GIVEN DATA:
* * * * * * *
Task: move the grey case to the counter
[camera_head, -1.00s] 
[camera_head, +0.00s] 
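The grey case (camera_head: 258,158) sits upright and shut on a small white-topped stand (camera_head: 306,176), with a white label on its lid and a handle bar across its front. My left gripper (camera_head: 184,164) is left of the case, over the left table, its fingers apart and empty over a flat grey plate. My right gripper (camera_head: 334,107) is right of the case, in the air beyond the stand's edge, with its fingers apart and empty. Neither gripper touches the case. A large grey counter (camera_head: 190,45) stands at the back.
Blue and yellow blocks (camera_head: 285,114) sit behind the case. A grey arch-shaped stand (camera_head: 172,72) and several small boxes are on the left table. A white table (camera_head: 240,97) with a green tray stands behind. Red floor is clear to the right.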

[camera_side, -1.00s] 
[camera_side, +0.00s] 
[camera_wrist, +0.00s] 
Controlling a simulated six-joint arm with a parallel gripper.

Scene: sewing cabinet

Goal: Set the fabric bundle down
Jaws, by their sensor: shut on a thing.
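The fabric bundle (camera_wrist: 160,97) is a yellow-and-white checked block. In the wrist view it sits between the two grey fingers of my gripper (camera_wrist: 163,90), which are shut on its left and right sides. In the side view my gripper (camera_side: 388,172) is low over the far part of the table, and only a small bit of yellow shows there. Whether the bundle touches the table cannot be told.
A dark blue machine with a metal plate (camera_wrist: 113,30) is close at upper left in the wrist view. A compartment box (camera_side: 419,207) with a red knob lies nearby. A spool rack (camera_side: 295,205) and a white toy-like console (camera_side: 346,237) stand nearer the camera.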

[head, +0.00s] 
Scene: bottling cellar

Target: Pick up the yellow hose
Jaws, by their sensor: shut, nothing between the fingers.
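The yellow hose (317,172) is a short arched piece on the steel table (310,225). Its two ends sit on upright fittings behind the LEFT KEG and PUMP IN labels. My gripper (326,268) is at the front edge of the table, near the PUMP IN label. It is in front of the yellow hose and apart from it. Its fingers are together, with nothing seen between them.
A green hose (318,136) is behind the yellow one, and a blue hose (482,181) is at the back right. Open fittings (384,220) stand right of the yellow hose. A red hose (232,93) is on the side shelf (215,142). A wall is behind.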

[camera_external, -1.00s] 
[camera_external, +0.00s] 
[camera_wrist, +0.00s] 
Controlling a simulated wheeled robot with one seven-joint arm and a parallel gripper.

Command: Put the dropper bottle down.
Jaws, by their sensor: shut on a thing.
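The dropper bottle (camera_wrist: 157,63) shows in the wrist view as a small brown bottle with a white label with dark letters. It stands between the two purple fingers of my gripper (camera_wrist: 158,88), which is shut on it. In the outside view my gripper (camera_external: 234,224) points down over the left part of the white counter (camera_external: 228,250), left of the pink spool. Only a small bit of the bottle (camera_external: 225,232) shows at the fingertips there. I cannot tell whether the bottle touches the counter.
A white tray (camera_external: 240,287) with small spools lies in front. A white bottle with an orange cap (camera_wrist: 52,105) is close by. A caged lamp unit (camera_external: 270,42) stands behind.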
* * * * * * *
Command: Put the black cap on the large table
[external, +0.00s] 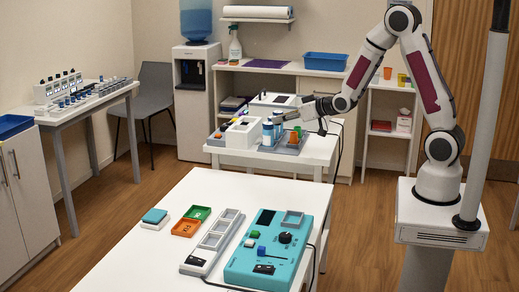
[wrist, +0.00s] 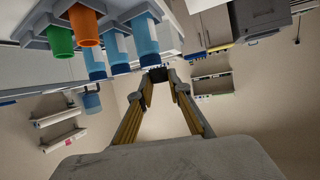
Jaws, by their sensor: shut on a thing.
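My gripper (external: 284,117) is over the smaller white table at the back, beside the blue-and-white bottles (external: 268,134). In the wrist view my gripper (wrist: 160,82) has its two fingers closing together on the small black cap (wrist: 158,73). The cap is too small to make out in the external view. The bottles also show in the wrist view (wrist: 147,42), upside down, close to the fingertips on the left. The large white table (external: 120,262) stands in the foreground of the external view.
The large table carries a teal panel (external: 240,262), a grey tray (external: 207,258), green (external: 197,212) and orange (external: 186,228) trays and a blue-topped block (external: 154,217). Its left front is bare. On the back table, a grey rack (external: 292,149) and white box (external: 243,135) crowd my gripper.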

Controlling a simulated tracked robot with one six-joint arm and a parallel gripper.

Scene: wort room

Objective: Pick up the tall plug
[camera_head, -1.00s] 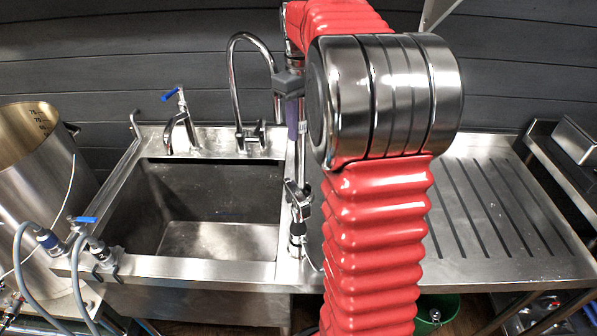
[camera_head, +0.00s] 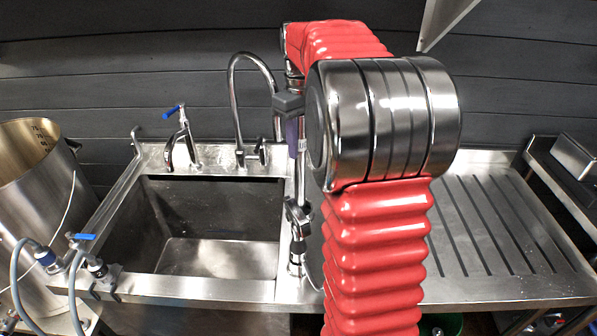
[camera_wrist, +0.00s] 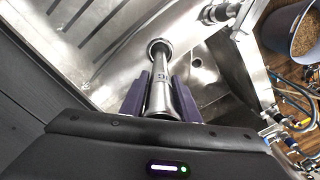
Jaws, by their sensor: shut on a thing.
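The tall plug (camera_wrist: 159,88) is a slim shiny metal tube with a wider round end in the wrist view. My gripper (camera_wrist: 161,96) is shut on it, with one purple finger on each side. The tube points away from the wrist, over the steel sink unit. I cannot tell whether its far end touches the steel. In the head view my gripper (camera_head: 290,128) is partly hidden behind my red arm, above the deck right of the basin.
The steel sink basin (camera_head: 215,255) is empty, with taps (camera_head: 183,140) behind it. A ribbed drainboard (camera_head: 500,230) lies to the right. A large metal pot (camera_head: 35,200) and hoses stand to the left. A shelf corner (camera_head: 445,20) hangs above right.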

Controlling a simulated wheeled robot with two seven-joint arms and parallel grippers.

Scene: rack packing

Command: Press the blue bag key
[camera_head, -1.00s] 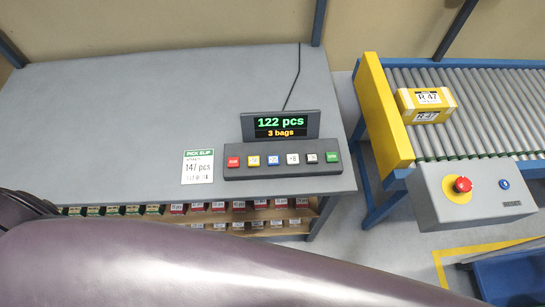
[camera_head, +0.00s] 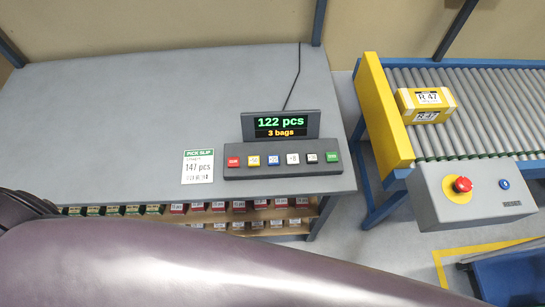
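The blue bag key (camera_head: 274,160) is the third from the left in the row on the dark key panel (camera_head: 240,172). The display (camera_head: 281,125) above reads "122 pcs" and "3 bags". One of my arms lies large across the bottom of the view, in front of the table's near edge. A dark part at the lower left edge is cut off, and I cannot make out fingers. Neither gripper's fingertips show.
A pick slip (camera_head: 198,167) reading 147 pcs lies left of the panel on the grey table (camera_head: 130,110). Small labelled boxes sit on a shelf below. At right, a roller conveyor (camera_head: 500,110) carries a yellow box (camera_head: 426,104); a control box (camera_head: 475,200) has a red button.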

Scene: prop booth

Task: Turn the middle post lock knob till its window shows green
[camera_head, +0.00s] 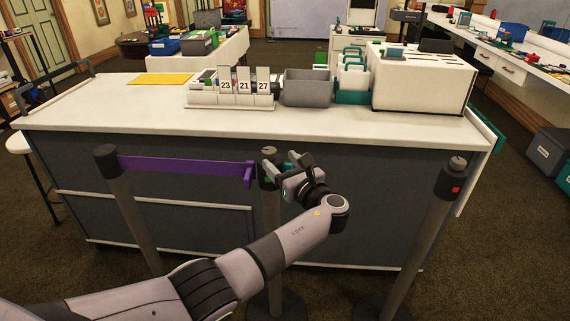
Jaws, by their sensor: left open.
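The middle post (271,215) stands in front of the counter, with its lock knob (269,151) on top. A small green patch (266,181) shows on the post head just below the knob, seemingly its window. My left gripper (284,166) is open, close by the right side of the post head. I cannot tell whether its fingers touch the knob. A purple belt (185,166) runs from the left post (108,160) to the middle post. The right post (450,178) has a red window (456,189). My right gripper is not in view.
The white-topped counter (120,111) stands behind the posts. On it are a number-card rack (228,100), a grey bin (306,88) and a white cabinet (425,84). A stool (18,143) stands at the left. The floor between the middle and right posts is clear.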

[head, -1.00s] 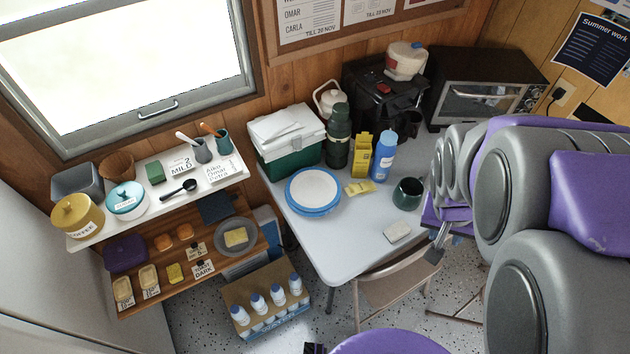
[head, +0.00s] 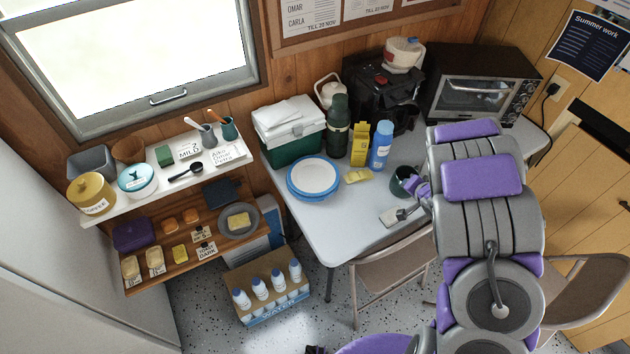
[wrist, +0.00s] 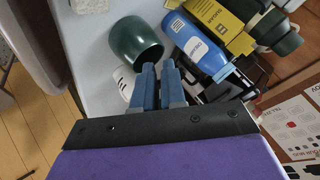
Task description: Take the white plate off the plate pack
* * * * * * *
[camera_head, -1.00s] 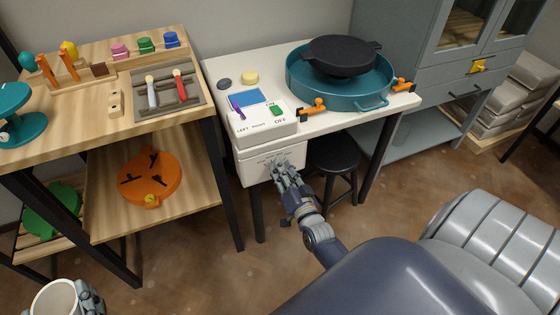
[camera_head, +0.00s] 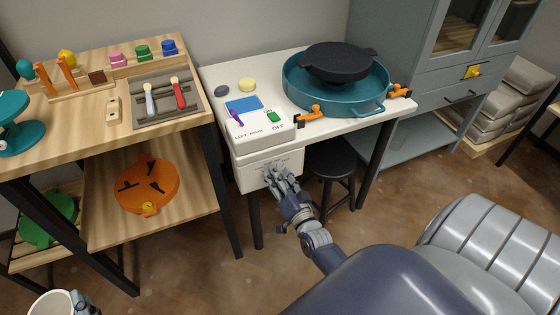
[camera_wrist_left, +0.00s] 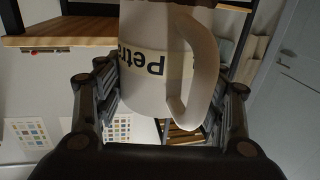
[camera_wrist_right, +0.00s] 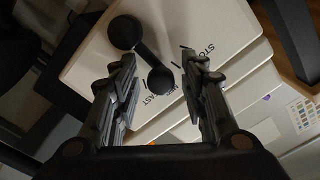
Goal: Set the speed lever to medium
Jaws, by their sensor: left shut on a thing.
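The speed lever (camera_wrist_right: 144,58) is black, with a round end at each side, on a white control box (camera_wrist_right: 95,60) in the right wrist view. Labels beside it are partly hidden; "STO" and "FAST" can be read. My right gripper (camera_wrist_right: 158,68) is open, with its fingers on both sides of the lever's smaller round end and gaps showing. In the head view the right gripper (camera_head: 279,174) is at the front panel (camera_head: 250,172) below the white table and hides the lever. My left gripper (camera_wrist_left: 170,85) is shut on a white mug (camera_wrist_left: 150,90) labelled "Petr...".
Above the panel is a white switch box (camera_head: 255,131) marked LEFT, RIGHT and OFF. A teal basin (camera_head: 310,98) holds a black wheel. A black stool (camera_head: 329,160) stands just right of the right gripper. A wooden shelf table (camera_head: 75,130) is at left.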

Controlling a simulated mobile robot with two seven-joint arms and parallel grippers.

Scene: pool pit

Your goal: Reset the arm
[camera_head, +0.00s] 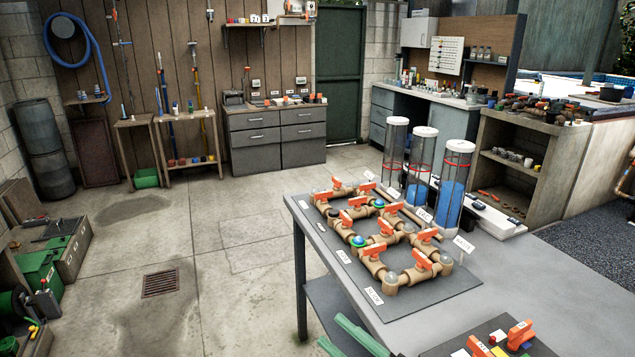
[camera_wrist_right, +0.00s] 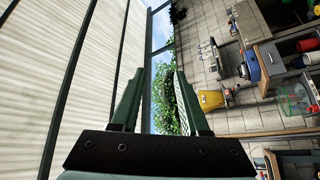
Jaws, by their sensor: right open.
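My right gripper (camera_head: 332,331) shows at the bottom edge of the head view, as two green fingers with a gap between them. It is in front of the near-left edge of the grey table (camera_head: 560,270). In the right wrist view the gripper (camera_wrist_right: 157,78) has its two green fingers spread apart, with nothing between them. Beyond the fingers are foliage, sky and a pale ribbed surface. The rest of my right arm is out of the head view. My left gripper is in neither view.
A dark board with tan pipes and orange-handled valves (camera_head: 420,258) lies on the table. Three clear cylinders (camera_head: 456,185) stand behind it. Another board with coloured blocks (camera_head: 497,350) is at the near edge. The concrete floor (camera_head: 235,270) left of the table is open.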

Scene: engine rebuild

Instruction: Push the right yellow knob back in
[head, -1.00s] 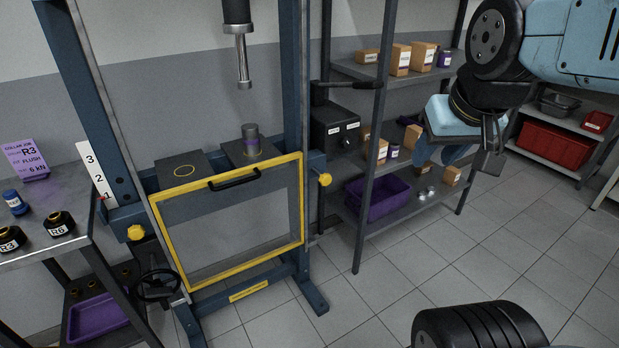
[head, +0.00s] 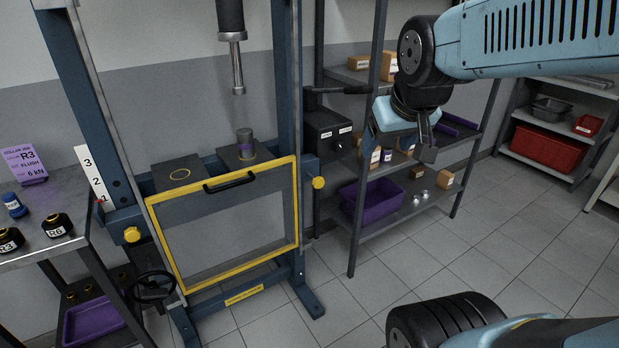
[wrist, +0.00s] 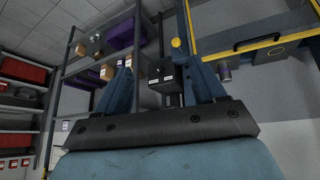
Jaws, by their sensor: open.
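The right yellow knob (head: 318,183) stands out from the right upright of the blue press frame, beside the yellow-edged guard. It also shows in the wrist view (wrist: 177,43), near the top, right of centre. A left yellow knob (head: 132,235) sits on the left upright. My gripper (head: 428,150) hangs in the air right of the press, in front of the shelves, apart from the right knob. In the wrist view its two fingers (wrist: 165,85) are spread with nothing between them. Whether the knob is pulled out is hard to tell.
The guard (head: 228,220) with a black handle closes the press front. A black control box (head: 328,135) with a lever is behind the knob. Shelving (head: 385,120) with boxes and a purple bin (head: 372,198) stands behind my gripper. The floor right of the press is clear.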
* * * * * * *
TASK DESCRIPTION: From the listing above, copy every line that holds the string "grippers".

ANSWER:
Controlling a simulated wheeled robot with two seven-joint arms and parallel grippers.
Controlling a simulated mobile robot with two seven-joint arms and parallel grippers.

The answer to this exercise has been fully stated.